- _Exercise objective_: Look through the material below for "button". Copy every line that contains it.

- _Information supplied_:
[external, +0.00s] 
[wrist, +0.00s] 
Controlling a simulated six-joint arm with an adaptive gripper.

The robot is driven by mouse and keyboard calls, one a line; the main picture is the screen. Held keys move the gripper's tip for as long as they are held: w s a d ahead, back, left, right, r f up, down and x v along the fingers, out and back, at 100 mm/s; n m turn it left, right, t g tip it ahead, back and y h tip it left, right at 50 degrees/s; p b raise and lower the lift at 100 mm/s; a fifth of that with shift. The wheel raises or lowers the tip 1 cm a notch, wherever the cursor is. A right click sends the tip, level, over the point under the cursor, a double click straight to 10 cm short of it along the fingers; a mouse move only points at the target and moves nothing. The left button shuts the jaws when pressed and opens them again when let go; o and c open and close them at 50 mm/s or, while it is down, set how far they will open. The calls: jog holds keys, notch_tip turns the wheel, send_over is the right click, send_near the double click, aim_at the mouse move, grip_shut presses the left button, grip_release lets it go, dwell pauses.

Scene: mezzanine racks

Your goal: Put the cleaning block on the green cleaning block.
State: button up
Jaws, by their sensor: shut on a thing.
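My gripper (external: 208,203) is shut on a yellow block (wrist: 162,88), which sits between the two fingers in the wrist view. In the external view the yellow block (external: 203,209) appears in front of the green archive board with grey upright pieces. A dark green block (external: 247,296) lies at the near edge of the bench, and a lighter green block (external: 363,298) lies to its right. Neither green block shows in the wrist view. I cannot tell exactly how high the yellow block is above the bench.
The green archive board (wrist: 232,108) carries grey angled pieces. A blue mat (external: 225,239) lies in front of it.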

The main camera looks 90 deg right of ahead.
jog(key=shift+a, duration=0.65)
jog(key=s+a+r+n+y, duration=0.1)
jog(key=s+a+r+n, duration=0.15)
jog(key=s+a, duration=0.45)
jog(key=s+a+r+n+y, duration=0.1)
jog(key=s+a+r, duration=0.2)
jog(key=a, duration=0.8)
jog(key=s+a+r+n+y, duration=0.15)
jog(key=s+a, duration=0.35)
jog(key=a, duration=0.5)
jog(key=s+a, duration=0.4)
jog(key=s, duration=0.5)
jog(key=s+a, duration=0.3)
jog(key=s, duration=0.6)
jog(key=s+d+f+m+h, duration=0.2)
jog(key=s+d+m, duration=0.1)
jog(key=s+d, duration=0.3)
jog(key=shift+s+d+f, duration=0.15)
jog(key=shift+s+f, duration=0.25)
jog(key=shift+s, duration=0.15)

- _Solution to this exercise_:
The robot is driven by mouse and keyboard calls, one a line; the main picture is the screen. Held keys move the gripper's tip for as long as they are held: w s a d ahead, back, left, right, r f up, down and x v along the fingers, out and back, at 100 mm/s; n m turn it left, right, t g tip it ahead, back and y h tip it left, right at 50 degrees/s; p b raise and lower the lift at 100 mm/s; a fifth of that with shift. The wheel raises or lowers the tip 1 cm a notch, wherever the cursor is. A right click sends the tip, level, over the point under the cursor, a double click straight to 10 cm short of it along the fingers; a mouse move only points at the target and moves nothing. The left button shuts the jaws when pressed and opens them again when let go; o and c open and close them at 50 mm/s or, while it is down, set how far they will open. The calls: jog holds keys, notch_tip turns the wheel, send_over is the right click, send_near the double click, aim_at the mouse move, grip_shut presses the left button, grip_release lets it go, dwell pauses.
State: button up

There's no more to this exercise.